Take the data below and write out exactly the lines from the one with "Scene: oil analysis" through the one with "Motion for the"; omit every other line.
= = = = = = =
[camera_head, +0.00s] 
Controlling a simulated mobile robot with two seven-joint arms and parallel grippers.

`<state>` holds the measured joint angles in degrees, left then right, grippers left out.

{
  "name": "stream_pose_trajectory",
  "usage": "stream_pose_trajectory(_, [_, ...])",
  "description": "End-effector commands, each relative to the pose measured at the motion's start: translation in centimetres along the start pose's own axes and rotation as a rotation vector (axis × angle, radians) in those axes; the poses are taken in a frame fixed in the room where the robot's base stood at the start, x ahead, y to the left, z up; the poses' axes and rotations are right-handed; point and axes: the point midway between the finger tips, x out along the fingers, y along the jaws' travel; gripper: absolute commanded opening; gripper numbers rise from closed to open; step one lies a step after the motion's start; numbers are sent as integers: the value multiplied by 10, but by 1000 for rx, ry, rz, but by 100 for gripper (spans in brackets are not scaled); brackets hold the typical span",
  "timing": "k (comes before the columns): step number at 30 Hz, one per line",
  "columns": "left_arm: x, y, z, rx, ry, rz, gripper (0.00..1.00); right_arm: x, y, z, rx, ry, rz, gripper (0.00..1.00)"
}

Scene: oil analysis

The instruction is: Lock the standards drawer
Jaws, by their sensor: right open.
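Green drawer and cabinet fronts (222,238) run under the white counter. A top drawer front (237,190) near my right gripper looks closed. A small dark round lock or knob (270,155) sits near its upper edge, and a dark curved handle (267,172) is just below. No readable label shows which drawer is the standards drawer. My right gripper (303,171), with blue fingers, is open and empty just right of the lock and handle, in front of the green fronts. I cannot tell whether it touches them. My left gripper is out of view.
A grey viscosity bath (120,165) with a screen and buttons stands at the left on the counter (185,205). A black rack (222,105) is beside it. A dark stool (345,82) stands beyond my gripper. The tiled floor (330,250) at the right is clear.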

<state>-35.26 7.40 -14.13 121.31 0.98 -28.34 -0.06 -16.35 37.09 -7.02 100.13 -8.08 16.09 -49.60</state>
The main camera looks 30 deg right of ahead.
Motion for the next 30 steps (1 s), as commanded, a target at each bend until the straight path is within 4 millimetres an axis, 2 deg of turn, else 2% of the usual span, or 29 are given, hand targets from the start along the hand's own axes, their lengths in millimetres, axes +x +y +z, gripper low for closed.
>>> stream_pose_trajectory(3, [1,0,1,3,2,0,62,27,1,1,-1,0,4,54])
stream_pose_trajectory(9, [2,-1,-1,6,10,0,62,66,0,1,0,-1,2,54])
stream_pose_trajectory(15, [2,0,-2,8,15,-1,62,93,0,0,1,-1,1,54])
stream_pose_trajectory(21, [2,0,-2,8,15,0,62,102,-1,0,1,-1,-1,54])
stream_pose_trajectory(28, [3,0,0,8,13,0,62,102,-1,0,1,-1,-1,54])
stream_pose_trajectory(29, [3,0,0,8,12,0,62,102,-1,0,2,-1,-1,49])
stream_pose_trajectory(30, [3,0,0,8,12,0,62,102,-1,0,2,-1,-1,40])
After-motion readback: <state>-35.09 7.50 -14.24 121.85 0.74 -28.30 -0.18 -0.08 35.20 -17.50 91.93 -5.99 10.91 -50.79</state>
= = = = = = =
### The output
Scene: oil analysis

The instruction is: Lock the standards drawer
Jaws, by their sensor: right open.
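Green drawer and cabinet fronts (222,238) run under the white counter. A top drawer front (237,190) near my right gripper looks closed. A small dark round lock or knob (270,155) sits near its upper edge, and a dark curved handle (267,172) is just below. No readable label shows which drawer is the standards drawer. My right gripper (303,171), with blue fingers, is open and empty just right of the lock and handle, in front of the green fronts. I cannot tell whether it touches them. My left gripper is out of view.
A grey viscosity bath (120,165) with a screen and buttons stands at the left on the counter (185,205). A black rack (222,105) is beside it. A dark stool (345,82) stands beyond my gripper. The tiled floor (330,250) at the right is clear.

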<state>-35.26 7.40 -14.13 121.31 0.98 -28.34 -0.06 -16.35 37.09 -7.02 100.13 -8.08 16.09 -49.60</state>
The main camera looks 30 deg right of ahead.
Motion for the next 30 steps (1 s), as commanded, a target at each bend until the straight path is within 4 millimetres an axis, 2 deg of turn, else 2% of the usual span, or 29 are given, hand targets from the start along the hand's own axes, their lengths in millimetres, axes +x +y +z, gripper low for closed.

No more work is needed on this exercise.